4. That an attempt by a State to abrogate, annul, or nullify an act of Congress, or to arrest its operation within her limits, on the ground that, in her opinion, such law is unconstitutional, is a direct usurpation on the just powers of the general Government, and on the equal rights of other States; a plain violation of the Constitution, a proceeding essentially revolutionary in its character and tendency.

Daniel Webster: The Constitution Not a Compact between
Sovereign States
, 1833

Such a statement to the audience is especially helpful when the speaker is dealing with technical subjects, or material with which most people are not usually and widely conversant. Scientific considerations always become clearer when such plans are simply constructed, clearly announced, and plainly followed.

So far as I know, there are only three hypotheses which ever have been entertained, or which well can be entertained, respecting the past history of Nature.
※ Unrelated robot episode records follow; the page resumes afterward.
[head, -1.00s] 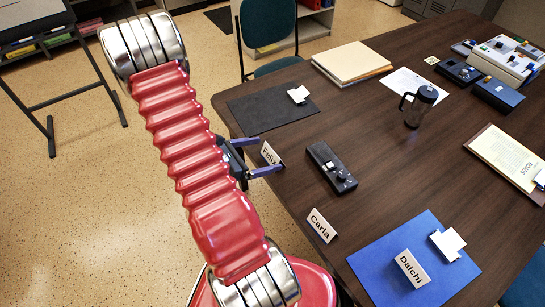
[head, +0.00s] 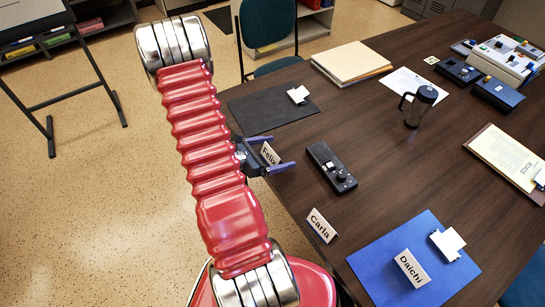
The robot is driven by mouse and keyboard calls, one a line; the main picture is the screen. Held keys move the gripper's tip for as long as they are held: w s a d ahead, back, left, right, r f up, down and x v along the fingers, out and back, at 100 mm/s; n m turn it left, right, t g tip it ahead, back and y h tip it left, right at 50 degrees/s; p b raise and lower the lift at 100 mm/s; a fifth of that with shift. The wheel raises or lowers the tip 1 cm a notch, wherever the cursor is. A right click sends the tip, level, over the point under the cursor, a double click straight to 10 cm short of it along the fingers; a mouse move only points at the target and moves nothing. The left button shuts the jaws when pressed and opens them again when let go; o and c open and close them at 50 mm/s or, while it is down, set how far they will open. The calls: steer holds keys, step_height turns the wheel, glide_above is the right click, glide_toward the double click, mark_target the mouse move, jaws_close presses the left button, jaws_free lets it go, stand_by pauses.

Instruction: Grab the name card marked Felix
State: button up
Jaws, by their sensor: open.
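The white name card marked Felix (head: 270,153) stands near the left edge of the dark wooden table (head: 350,222). My gripper (head: 284,152) reaches in from the left over the table edge. Its two blue fingers are open, one on the far side and one on the near side of the Felix card. The card is between them, and I see no finger closed on it. Part of the card's lower edge is close to the near finger. Whether either finger touches it I cannot tell.
A black device (head: 331,167) lies just right of the Felix card. The Carla card (head: 321,225) stands nearer, and the Daichi card (head: 412,268) stands on a blue mat (head: 378,266). A dark mat (head: 262,112) lies behind. A mug (head: 420,106) stands farther right.

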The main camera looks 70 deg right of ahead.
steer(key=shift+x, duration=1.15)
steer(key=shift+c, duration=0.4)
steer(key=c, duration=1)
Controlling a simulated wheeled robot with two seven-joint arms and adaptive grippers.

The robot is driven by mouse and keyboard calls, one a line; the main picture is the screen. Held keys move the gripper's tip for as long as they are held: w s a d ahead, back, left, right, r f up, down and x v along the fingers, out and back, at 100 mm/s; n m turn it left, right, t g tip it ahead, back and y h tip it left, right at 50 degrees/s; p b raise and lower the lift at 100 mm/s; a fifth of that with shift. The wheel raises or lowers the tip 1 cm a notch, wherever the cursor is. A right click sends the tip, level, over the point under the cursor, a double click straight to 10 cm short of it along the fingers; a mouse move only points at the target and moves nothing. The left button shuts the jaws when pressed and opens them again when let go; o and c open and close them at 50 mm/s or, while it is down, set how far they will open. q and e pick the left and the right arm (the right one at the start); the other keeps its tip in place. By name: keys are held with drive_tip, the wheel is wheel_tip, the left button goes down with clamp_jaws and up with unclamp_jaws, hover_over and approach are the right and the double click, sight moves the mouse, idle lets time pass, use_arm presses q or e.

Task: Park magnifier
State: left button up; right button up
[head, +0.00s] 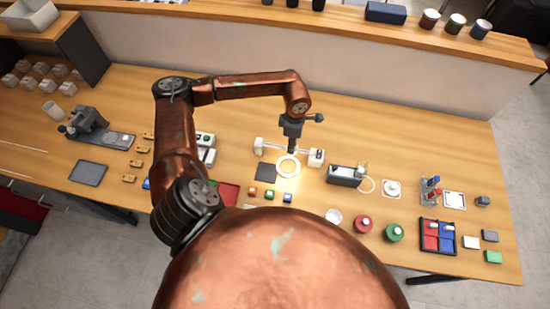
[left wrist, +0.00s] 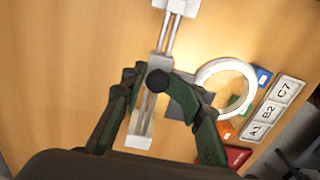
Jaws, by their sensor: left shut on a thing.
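The magnifier's white ring (head: 288,166) is lit and hangs on a rail with white end blocks (head: 316,157), near the middle of the bench. In the left wrist view the ring (left wrist: 226,85) is right of the rail (left wrist: 149,105), joined to a grey slider with a black knob (left wrist: 158,80). My left gripper (head: 291,146) reaches down from above at the rail. In the wrist view its green fingers (left wrist: 160,95) straddle the slider and are shut on it around the knob, which hides part of the contact. My right gripper is not in view.
A dark square pad (head: 265,173) and several small coloured blocks (head: 270,195) lie just in front of the ring. A grey device (head: 346,175) stands right of the rail. A label strip (left wrist: 277,108) shows in the wrist view. Clear wood lies behind the rail.

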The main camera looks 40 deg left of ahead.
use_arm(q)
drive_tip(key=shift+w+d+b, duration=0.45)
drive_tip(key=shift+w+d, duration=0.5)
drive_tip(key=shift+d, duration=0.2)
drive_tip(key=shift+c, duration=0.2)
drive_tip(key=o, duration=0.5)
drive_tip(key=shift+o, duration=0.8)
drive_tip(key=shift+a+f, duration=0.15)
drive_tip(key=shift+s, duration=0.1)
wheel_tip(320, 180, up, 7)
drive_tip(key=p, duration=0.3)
I will, in the first place, state the hypotheses, and then I will consider what evidence bearing upon them is in our possession, and by what light of criticism that evidence is to be interpreted. Upon the first hypothesis, the assumption is, that phenomena of Nature similar to those exhibited by the present world have always existed; in other words, that the universe has existed from all eternity in what may be broadly termed its present condition.

The second hypothesis is, that the present state of things has had only a limited duration; and that, at some period in the past, a condition of the world, essentially similar to that which we now know, came into existence, without any precedent condition from which it could have naturally proceeded. The assumption that successive states of Nature have arisen, each without any relation of natural causation to an antecedent state, is a mere modification of this second hypothesis.

The third hypothesis also assumes that the present state of things has had but a limited duration; but it supposes that this state has been evolved by a natural process from an antecedent state, and that from another, and so on; and, on this hypothesis, the attempt to assign any limit to the series of past changes is, usually, given up.

Thomas H. Huxley: Lectures on Evolution, 1876

EXERCISES

1. According to what methods are the foregoing plans arranged? Which division in Sumner's speech was the most important? Was he trying to get his listeners to do anything? What do you think that object was?

2. In Lincoln's speech do you think he planned the material chronologically? Historically? What reasons have you for your answer?